Mathematics for Digital TechniquesLaajuus (3 ECTS)

Objective

After completing the course, the student will know the basic concepts related to number systems, remainder classes, codes, switching algebra and digital circuits.

After completing the course, the student will be able to construct and analyse simple switching and logic circuits.

Content

- introduction to the mathematics of digital systems
- number systems, their arithmetics and conversions
- remainder classes and their arithmetics
- floating point arithmetic
- codes
- Boolean algebra, switching and logic circuits
- simplifying Boolean expressions by Karnaug maps
- structure of sequential logic circuits (only the block diagrams) and the concept of a logical state

Qualifications

No pre-requisite studies.

Assessment criteria, satisfactory (1)

The student knows how to design a simple combinatorial circuit and simplify expressions using Karnaugh maps. The student is able to make conversions from decimal to binary and vice versa. The student understands addition using unsigned binary numbers.
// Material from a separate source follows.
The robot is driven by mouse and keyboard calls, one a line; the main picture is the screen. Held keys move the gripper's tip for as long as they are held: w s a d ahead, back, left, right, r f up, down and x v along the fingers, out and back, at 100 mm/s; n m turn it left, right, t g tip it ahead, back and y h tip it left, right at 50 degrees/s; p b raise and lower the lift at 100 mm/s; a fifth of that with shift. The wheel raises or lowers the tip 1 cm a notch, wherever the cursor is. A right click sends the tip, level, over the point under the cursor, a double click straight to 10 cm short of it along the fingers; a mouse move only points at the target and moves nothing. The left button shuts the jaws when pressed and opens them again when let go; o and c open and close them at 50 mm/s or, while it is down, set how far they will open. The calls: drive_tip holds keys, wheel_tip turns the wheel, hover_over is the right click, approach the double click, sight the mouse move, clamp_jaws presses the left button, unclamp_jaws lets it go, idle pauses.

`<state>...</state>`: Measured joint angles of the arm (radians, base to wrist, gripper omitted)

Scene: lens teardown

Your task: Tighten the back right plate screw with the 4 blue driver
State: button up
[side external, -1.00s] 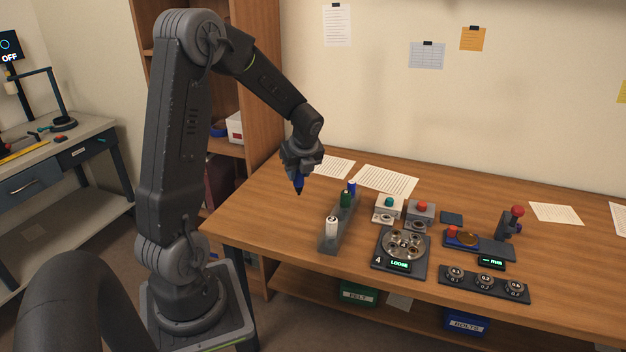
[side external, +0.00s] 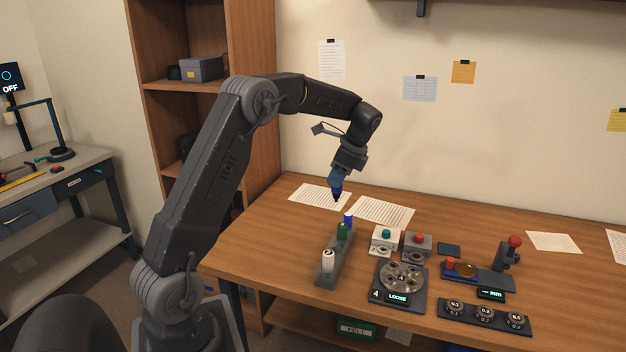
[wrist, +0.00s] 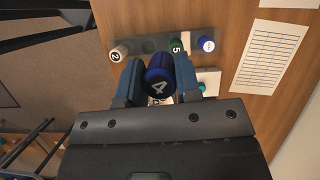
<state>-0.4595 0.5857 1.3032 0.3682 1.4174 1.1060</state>
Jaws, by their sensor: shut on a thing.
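My gripper (side external: 337,182) is shut on the blue driver marked 4 (wrist: 160,78), which sits between its two jaws in the wrist view. In the side view the driver (side external: 336,193) points tip down, in the air above the back of the table, apart from the rack. The round metal plate with its screws (side external: 401,276) sits on a dark base (side external: 386,305) marked 4, whose display reads LOOSE. The plate is to the right of and nearer than my gripper. I cannot single out the back right screw at this size.
The driver rack (side external: 328,279) holds a white driver (side external: 328,261), a green one (side external: 342,232) and another blue one (side external: 348,220). Two button boxes (side external: 385,238) (side external: 417,243) stand behind the plate. A gauge stand (side external: 508,254) and a dial strip (side external: 484,317) are at the right.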

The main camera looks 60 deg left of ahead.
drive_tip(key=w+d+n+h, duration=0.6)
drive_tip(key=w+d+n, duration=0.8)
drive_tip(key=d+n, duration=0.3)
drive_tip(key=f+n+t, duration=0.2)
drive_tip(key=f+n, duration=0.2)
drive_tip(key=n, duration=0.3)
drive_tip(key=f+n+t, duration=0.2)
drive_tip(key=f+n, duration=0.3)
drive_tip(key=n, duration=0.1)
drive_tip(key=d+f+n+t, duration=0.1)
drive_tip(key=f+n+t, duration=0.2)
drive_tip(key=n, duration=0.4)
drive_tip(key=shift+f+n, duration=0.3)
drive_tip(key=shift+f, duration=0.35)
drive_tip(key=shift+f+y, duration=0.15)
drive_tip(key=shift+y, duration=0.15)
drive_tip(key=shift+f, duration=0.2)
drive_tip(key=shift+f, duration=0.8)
Assessment criteria, good (3)

The student knows how to design a simple combinatorial circuit and simplify expressions using Karnaugh maps. The student is able to make conversions from decimal to binary and vice versa. The student knows how make additions using unsigned binary numbers. The student understands representation of negative numbers in two's complement system and understands addition and subtraction of two's complement numbers.

Assessment criteria, excellent (5)

The student knows how to design a simple combinatorial circuit and simplify expressions using Karnaugh maps. The student is able to make conversions from decimal to binary and vice versa. The student knows how make additions using unsigned binary numbers. The student understands representation of negative numbers in two's complement system and understands addition and subtraction of two's complement numbers. The student is able to use switching algebra theorems to simplify and convert expressions. The student understands conversions between numeral systems of different bases.